Fires in overcrowded housing killing sleeping infants. Routine homicides among our homeless. The guys on our side, the cops and firefighters, get crucified in the media. Disgusting.
Lately I have been watching DVDs of my pal Kimberly Lefebvre, a fabulous actress, who is on a bunch of true crime and adventure reenactment TV shows like “I Almost Got Away With It” and “Tornado Alley.” She’s lovely and young and enthusiastic and talented. She will be a star while I am eating cheeseburgers in Idaho in my dotage.
Then, back to the wars in Serbia and in Compton.
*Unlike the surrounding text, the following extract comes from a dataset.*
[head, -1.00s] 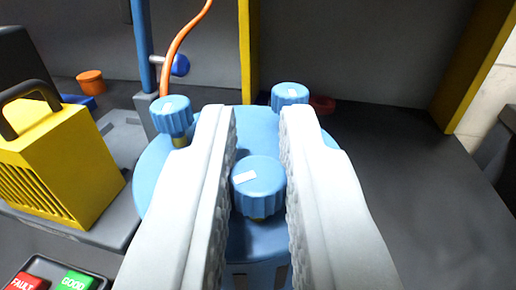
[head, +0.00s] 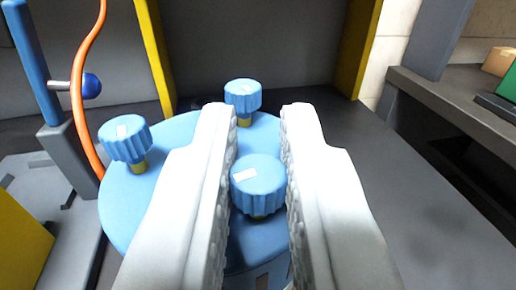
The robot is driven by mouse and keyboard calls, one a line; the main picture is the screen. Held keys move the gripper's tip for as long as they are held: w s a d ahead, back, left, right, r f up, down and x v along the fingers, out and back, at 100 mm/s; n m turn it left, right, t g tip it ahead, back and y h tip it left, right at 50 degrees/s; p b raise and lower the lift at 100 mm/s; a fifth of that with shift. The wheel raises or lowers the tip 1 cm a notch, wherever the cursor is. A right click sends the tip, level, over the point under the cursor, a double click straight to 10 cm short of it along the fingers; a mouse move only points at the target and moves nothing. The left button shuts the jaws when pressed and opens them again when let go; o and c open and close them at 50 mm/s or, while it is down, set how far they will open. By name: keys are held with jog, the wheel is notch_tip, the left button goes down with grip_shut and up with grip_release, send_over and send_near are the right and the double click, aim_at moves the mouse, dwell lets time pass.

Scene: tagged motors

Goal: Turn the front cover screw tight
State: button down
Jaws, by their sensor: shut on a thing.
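The front cover screw (head: 258,180) is a blue ribbed knob with a white mark on top. It stands upright on a brass-coloured stem, nearest me on the round blue motor cover (head: 185,130). My gripper (head: 260,115) is shut on this screw, with one pale finger on its left side and one on its right. Two like screws stand on the cover: one at the left (head: 125,140) and one at the back (head: 243,97), both apart from the fingers. The fingers hide parts of the cover.
An orange cable (head: 83,90) and a blue post (head: 30,60) rise at the left. A yellow box (head: 20,245) sits at the lower left. Yellow uprights (head: 358,45) stand behind. The dark bench right of the cover is clear. A shelf (head: 455,105) is at the far right.

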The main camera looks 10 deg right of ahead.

We human beings are not such hot items. Then again, hundreds of millions of us are unbelievable heroes, unbelievably brave, self-sacrificing, unselfish. The bad ones ruin the lives of the good ones.
But then there is a shower and prayers with my wife and more Mozart, and an endless list of people I am grateful to for my life. As I write this, I am thinking of my frat brothers at AD at Columbia 1963-66. Stuart Reynolds. Larry Lissitzyn. Grant Roberts. Rad West. Clay Maitland. I am thinking of my sister who was a cheerleader in Junior High and never did a mean thing to me.
But then I think of Larry Wilson. I miss those days. I miss the slip’n’slide.
That’s all trivial. I have my little family. I am not at Passchendaele. I am not being beaten with iron rods for being a Jew.
Above all, I have my wife and I am in America. No end of gratitude.